* Begin *

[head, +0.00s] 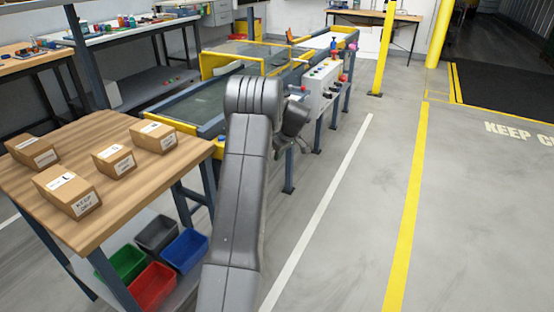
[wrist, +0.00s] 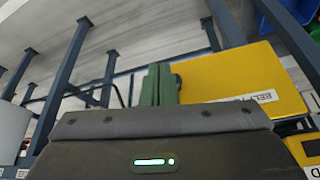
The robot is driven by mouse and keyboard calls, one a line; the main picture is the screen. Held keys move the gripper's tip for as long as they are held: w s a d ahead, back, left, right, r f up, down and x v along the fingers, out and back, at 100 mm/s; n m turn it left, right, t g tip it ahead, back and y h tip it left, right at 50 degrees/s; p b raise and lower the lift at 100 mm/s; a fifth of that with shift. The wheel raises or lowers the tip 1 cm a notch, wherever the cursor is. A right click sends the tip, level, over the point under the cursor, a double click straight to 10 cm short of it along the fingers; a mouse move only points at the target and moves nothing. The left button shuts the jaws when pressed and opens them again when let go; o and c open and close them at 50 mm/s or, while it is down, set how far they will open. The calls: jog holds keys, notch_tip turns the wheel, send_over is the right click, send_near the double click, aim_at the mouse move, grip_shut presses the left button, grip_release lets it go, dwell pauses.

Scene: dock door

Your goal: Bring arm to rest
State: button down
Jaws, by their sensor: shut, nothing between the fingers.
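My arm reaches up through the middle of the head view and folds over at its elbow, beside the wooden table and in front of the conveyor (head: 190,107). Part of my wrist shows just right of the elbow; my fingers cannot be made out there. In the wrist view my gripper (wrist: 158,84) shows as two greenish fingers close together, shut and empty. A yellow panel (wrist: 240,75) with a white label stands just right of the fingers; I cannot tell whether they touch.
The wooden table (head: 100,217) at left bears several cardboard boxes (head: 68,190), with coloured bins (head: 185,250) below. A control box (head: 322,85) with buttons is on the conveyor's side. A yellow post (head: 382,50) stands behind. The floor at right (head: 475,220) is clear.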

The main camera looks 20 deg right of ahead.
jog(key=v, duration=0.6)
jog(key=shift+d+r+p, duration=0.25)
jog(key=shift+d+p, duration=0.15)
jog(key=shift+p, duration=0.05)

* End *

▶ _WHAT YOU HAVE TO DO_
Give an exact copy of the material, leaving out every picture.

▶ _ANSWER IN FULL_
[head, +0.00s] 
[wrist, +0.00s] 
The robot is driven by mouse and keyboard calls, one a line; the main picture is the screen. Held keys move the gripper's tip for as long as they are held: w s a d ahead, back, left, right, r f up, down and x v along the fingers, out and back, at 100 mm/s; n m turn it left, right, t g tip it ahead, back and y h tip it left, right at 50 degrees/s; p b raise and lower the lift at 100 mm/s; a fifth of that with shift. The wheel raises or lowers the tip 1 cm a notch, wherever the cursor is. A right click sends the tip, level, over the point under the cursor, a double click straight to 10 cm short of it along the fingers; a mouse move only points at the target and moves nothing. The left button shuts the jaws when pressed and opens them again when let go; o and c open and close them at 50 mm/s or, while it is down, set how far they will open. The calls: jog holds keys, notch_tip turns the wheel, send_over is the right click, send_near the double click, aim_at the mouse move, grip_shut presses the left button, grip_release lets it go, dwell pauses.

Scene: dock door

Your goal: Bring arm to rest
State: button down
Jaws, by their sensor: shut, nothing between the fingers.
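My arm reaches up through the middle of the head view and folds over at its elbow, beside the wooden table and in front of the conveyor (head: 190,107). Part of my wrist shows just right of the elbow; my fingers cannot be made out there. In the wrist view my gripper (wrist: 158,84) shows as two greenish fingers close together, shut and empty. A yellow panel (wrist: 240,75) with a white label stands just right of the fingers; I cannot tell whether they touch.
The wooden table (head: 100,217) at left bears several cardboard boxes (head: 68,190), with coloured bins (head: 185,250) below. A control box (head: 322,85) with buttons is on the conveyor's side. A yellow post (head: 382,50) stands behind. The floor at right (head: 475,220) is clear.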

The main camera looks 20 deg right of ahead.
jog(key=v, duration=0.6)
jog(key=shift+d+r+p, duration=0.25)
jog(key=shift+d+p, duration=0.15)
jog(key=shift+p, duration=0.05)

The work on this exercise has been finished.